* Set exercise: Quote verbatim every line from the line containing "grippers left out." to the line containing "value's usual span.", inclusive of both, and no other line.

* Records for this task:
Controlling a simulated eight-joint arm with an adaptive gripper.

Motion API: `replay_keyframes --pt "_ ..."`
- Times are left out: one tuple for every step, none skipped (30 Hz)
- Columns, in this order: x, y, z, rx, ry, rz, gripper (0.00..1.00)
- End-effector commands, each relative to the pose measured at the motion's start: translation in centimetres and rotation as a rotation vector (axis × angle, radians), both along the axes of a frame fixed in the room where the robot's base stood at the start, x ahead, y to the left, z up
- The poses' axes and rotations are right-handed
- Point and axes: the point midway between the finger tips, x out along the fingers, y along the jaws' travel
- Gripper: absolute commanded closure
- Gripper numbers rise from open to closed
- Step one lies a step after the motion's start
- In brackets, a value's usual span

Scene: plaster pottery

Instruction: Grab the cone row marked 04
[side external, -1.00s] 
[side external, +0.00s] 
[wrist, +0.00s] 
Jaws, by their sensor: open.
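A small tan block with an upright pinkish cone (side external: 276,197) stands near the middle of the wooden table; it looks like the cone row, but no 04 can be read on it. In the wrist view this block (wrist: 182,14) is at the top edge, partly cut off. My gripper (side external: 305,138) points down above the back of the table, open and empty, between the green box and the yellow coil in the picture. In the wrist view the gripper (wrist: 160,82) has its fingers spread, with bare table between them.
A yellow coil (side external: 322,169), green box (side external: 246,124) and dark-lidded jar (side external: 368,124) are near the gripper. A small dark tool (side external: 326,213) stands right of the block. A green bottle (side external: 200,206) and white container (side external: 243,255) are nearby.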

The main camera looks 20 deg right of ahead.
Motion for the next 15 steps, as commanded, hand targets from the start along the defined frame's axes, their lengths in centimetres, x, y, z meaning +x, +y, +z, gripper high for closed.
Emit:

---

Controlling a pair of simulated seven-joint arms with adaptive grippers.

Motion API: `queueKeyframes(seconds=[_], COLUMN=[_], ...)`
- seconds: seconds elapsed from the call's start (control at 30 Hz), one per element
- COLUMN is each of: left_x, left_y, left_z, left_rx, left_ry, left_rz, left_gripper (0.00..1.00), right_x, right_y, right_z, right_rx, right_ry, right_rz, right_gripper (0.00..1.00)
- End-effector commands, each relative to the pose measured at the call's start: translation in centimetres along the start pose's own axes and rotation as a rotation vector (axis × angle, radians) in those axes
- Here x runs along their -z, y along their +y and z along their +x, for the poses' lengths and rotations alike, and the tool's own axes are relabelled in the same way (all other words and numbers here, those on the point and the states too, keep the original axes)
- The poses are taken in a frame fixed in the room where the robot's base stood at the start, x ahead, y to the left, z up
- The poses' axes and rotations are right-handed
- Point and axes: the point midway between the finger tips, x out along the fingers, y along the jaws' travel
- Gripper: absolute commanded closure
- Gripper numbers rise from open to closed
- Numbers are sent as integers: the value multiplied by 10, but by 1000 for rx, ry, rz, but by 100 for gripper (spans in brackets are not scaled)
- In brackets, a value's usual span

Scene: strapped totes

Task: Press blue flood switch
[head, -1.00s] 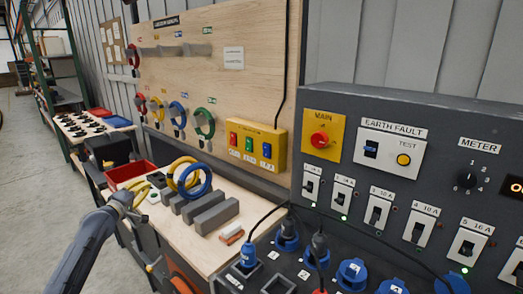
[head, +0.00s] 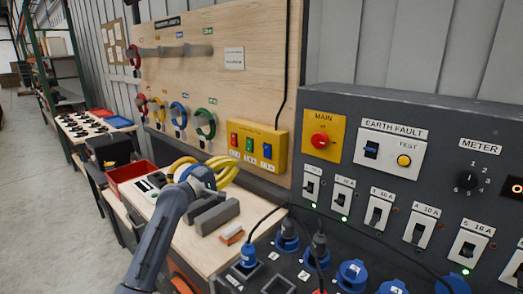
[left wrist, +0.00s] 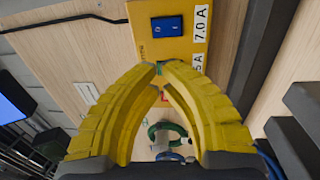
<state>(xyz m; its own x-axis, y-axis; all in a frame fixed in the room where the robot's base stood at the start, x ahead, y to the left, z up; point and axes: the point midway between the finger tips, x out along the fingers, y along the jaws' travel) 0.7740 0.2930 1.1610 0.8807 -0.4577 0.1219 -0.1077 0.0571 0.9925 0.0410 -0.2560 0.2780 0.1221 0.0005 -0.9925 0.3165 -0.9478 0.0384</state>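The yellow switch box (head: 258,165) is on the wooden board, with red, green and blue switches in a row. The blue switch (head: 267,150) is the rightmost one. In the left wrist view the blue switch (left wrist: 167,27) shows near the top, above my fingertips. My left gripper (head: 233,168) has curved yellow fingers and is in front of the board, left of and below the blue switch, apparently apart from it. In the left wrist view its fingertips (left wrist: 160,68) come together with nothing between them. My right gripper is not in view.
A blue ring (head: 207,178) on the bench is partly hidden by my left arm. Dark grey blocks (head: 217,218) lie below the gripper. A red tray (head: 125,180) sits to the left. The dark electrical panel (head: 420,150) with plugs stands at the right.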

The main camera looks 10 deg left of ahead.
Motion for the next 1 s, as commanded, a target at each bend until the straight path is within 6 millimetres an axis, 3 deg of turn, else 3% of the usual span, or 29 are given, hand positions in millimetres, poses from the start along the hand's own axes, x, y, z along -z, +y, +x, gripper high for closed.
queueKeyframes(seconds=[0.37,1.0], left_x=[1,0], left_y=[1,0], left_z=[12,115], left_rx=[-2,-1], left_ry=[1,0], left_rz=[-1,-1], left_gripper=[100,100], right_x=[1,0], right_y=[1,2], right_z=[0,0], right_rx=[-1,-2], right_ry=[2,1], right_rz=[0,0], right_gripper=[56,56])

--

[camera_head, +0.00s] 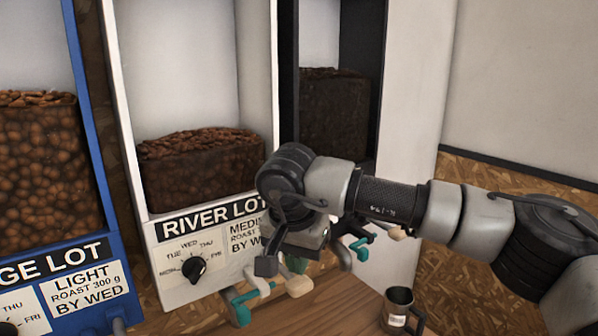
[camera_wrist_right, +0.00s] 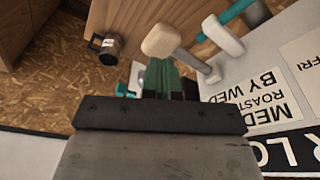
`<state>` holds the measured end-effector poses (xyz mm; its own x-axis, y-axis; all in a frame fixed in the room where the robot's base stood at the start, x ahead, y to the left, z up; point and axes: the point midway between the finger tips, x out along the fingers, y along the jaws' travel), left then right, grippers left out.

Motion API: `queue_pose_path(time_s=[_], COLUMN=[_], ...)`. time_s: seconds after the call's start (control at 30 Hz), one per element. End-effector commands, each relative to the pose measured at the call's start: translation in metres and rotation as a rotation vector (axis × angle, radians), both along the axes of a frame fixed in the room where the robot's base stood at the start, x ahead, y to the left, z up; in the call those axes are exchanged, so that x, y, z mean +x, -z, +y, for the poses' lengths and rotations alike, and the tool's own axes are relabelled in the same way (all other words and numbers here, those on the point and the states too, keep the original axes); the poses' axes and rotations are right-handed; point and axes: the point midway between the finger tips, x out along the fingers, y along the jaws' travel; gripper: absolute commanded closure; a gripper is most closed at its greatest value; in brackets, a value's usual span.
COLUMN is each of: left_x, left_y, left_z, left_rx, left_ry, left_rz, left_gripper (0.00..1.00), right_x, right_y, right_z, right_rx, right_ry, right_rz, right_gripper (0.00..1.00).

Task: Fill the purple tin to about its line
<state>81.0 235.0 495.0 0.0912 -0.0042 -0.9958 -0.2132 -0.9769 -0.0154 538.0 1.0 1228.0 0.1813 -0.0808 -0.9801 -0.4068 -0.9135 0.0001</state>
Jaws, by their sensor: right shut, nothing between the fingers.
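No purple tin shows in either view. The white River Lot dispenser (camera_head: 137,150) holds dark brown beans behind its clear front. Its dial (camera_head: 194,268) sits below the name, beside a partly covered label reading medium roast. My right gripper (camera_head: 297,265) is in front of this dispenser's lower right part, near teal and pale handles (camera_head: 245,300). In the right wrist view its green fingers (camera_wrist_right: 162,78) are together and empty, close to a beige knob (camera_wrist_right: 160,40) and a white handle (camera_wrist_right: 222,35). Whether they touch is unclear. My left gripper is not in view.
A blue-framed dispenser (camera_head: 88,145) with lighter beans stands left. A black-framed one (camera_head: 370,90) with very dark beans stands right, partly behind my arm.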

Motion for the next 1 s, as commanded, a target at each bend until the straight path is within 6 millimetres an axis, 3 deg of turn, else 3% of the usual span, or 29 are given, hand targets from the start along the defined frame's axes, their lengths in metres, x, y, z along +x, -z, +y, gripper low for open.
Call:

* Task response:
`<state>` holds the measured end-effector poses (xyz mm; its own x-axis, y-axis; all in a frame fixed in the room where the robot's base stood at the start, x ahead, y to the left, z up; point and axes: the point midway between the finger tips, x out along the fingers, y along the jaws' travel), left then right, grippers left out.

Motion API: `queue_pose_path(time_s=[_], COLUMN=[_], ...)`. time_s: seconds after the call's start (control at 30 Hz), one per element. End-effector commands, each relative to the pose measured at the call's start: translation in metres and rotation as a rotation vector (axis × angle, radians), both along the axes of a frame fixed in the room where the robot's base stood at the start, x ahead, y to the left, z up; in the call those axes are exchanged, so that x, y, z mean +x, -z, +y, for the poses' lengths and rotations alike, and the tool's own axes are relabelled in the same way (all other words and numbers here, those on the point and the states too, keep the original axes); the poses' axes and rotations are right-handed; point and axes: the point midway between the finger tips, x out along the fingers, y along the jaws' travel; gripper: absolute commanded closure; a gripper is most closed at its greatest value; in brackets, a value's usual span.

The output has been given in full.